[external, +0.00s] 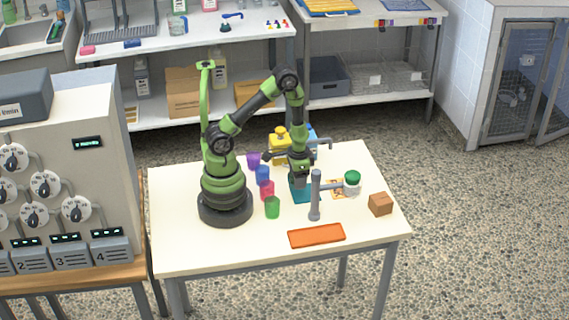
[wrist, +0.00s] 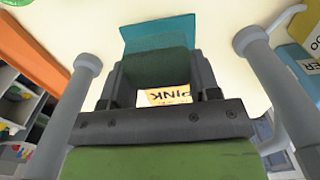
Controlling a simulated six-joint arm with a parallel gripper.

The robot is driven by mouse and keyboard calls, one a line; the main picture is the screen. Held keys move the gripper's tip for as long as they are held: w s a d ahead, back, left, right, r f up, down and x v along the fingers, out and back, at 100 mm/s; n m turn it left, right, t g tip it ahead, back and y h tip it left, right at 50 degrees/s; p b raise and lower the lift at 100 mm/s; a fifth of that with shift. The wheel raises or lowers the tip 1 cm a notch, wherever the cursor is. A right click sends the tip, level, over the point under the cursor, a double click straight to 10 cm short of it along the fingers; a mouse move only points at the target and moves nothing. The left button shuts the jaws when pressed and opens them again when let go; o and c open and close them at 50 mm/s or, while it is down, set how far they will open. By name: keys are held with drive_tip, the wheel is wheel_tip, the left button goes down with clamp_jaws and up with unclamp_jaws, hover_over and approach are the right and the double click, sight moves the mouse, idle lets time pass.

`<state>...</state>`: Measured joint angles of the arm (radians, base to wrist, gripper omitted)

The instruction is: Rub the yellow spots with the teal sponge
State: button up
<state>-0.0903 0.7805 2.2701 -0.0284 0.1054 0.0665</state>
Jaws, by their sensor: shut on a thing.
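My gripper (external: 300,178) is low over the middle of the white table, shut on the teal sponge (external: 298,195). In the wrist view, the sponge (wrist: 155,38) shows beyond the dark fingers, with a darker green block face between them. I cannot tell whether the sponge touches the table. I can make out no yellow spots on the bare tabletop; any under the sponge or gripper are hidden.
An orange tray (external: 316,235) lies in front. A green-topped jar (external: 352,182) and brown box (external: 380,204) are right. A yellow container (external: 280,146) stands behind.

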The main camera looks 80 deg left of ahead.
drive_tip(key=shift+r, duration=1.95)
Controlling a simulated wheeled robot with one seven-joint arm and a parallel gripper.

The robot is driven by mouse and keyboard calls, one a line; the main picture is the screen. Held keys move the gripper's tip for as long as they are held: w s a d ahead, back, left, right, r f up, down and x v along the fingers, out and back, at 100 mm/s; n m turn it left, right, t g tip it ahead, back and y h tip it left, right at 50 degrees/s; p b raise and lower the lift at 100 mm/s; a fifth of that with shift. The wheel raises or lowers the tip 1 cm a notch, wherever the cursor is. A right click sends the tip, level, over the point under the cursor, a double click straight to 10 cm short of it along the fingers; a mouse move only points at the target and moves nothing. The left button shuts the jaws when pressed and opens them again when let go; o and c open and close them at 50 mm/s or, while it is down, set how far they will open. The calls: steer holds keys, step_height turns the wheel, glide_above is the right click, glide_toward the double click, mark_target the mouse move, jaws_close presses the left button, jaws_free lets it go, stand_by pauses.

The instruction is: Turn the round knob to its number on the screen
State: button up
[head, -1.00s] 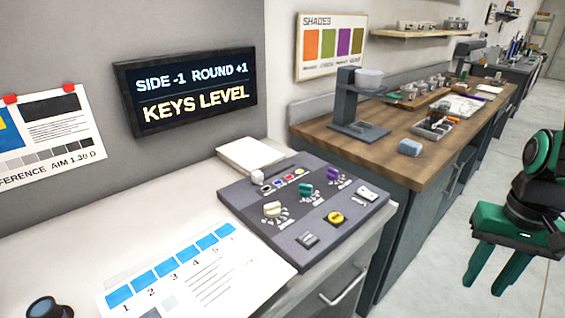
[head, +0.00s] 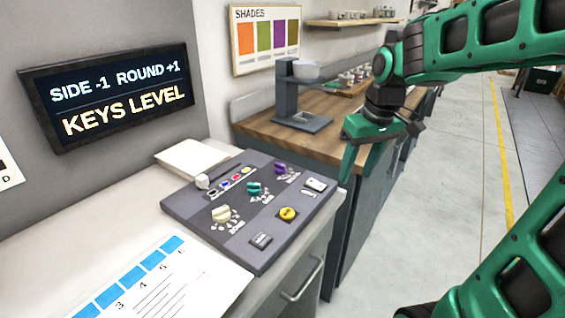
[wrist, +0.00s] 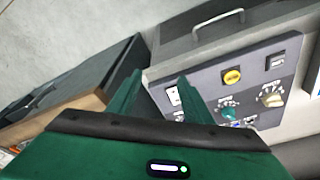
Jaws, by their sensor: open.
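A grey control panel (head: 190,205) lies on the white counter. It has a cream knob (head: 221,213), a teal knob (head: 253,188) and a purple knob (head: 281,168), each beside small printed marks too small to read. A round yellow control (head: 288,213) sits near its front right; it also shows in the wrist view (wrist: 232,76). I cannot tell which is the task's round knob. The screen (head: 120,95) reads "SIDE -1 ROUND +1" and "KEYS LEVEL". My gripper (head: 360,168) is open and empty, right of the panel and apart from it.
The panel also has a white switch (head: 315,185), a grey rocker (head: 261,240) and a row of small coloured buttons. A printed sheet (head: 170,285) lies in front. A wooden-topped bench (head: 265,128) with a grey stand (head: 288,95) is behind. Floor at right is open.

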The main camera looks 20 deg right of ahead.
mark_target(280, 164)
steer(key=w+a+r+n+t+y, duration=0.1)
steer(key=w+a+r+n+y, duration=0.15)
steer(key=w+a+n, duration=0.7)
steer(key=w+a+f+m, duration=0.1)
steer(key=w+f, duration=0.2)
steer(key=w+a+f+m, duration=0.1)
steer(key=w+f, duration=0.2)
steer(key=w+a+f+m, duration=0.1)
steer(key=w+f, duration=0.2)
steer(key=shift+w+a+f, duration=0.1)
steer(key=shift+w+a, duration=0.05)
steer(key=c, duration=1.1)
* * * * *
- Written problem
Please transcribe, word for word, every line from the first line of the records above through the line containing "Controlling a simulated six-joint", and leave out any pictures.

- Solved exercise
[external, +0.00s] 
[wrist, +0.00s] 
Controlling a simulated six-joint arm with a parallel gripper.

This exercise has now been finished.